The Anansi stories have an explicit cultural function: they serve as an instrument of transmission of Creole culture, and because of their flexibility, they contribute to an adaptation of this system of meanings to the surrounding culture. This flexibility and changeability is expounded here, in both a historical and a contemporary dimension. An attempt has been made to show that the metamorphosis of Anansi continually goes hand in hand with the changes in the cultural identity of the narrative community.

The Anansi stories have made a long journey from West Africa to the Caribbean and subsequently to the Netherlands. In this migratory process, the spider Anansi has constantly undergone gradual role changes, from a divine trickster to a human trickster and survivor with a family, subsequently reverting to a rebel with a sense of values and a growing ethnic self-awareness, applying retroactively for the iconic position of popular ethnic hero and freedom fighter.

In the contemporary Anansi stories in the Netherlands, we can see a constant interaction between Caribbean and European motifs, which indicates an interaction between tradition and modernity in cultural identity. Although dynamics and changeability are noticeable, the older cultural values tend to shine through in the stories. These values safeguard the preservation of the cultural identity of the narrative community, partly by telling stories to new generations.

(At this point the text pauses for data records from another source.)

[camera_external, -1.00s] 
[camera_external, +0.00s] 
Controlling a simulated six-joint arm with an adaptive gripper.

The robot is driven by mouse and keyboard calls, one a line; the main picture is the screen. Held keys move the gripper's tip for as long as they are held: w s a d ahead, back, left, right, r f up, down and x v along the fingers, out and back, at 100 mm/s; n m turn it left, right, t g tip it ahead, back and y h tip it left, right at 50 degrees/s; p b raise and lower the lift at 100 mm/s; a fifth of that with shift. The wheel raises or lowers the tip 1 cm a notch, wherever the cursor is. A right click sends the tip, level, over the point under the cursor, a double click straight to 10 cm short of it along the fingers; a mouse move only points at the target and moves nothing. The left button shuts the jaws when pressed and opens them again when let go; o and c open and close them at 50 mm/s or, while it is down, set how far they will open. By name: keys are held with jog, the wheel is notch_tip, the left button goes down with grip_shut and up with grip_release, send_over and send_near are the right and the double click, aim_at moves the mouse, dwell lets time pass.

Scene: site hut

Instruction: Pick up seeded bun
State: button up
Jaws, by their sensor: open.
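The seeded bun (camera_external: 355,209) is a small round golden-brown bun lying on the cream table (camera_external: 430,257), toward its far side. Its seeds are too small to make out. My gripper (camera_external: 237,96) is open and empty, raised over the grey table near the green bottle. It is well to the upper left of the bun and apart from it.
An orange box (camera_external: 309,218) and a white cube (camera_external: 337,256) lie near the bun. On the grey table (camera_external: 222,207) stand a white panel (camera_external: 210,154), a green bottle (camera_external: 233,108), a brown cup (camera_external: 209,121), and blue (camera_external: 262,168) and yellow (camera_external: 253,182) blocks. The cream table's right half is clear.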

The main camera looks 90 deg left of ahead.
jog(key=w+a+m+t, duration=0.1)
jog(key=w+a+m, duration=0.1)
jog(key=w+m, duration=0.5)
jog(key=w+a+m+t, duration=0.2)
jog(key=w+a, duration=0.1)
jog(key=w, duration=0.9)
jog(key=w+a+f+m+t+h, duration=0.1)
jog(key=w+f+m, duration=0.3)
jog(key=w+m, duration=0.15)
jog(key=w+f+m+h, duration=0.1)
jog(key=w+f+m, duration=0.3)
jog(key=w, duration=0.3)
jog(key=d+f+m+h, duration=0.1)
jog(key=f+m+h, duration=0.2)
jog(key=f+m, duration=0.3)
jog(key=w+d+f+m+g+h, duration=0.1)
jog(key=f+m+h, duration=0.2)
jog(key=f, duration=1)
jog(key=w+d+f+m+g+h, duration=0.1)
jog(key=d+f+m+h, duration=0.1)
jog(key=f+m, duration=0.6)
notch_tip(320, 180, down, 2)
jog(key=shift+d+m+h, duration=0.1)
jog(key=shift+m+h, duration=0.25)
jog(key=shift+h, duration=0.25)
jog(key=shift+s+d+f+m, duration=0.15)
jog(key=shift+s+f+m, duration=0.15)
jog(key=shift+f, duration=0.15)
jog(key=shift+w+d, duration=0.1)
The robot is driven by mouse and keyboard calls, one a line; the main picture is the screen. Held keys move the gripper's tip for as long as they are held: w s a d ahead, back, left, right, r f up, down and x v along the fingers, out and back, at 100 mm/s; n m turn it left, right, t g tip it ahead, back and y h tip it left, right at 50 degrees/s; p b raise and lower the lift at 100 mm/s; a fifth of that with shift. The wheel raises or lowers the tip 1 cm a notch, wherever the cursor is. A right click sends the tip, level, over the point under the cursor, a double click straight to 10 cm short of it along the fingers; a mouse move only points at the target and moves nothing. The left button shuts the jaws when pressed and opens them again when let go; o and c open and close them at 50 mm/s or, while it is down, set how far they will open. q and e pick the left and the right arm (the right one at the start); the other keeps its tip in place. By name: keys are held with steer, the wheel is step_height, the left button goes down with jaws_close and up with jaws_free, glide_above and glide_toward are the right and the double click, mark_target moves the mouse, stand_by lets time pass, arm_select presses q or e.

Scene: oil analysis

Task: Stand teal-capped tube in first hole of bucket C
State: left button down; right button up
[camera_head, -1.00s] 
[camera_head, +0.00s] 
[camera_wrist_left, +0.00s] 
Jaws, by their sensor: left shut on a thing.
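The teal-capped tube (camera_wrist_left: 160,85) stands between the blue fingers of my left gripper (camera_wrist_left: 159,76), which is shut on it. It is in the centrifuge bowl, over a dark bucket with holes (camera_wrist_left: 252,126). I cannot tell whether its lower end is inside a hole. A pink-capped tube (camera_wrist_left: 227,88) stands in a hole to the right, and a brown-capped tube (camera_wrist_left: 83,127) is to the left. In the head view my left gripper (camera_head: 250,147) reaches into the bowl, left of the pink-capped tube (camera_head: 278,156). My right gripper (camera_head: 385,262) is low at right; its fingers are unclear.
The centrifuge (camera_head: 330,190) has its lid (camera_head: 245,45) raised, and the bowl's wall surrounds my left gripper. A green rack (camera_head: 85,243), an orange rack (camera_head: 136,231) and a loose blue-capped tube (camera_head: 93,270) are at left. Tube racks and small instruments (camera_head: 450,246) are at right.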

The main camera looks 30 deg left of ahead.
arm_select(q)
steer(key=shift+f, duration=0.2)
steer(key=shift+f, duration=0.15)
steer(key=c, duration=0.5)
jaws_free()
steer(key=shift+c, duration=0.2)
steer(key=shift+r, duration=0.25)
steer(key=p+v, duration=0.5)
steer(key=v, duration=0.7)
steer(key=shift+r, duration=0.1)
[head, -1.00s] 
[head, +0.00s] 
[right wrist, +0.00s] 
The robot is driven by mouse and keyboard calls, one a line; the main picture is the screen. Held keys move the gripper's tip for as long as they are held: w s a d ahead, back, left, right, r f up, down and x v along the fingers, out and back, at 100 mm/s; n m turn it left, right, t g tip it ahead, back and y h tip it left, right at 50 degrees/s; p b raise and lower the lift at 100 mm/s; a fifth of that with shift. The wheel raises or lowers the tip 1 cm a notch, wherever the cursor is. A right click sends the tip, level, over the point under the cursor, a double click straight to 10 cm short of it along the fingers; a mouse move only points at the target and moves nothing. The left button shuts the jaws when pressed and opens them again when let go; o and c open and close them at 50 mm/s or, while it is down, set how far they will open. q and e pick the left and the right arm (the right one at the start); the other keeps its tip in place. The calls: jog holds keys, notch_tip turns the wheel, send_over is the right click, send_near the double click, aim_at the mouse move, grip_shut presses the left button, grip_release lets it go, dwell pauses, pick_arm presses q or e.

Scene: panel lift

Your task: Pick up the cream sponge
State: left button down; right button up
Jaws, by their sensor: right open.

Anansi is the most important fairy-tale hero of the Surinamese and Antillean Creoles, also in their modern Dutch living environment. The coexistence of old and modern elements symbolizes the changeability of the cultural identity and brings about a creolization of the semiotic system, which is supposed to guarantee the survival of the cultural identity in the changed environment. The supposition that the cultural identity of a group is reflected in its animal tales and illustrations is confirmed by the abovementioned results. In addition, these stories and illustrations are an excellent proof of the fact that this so-called “cultural identity” is a dynamic phenomenon.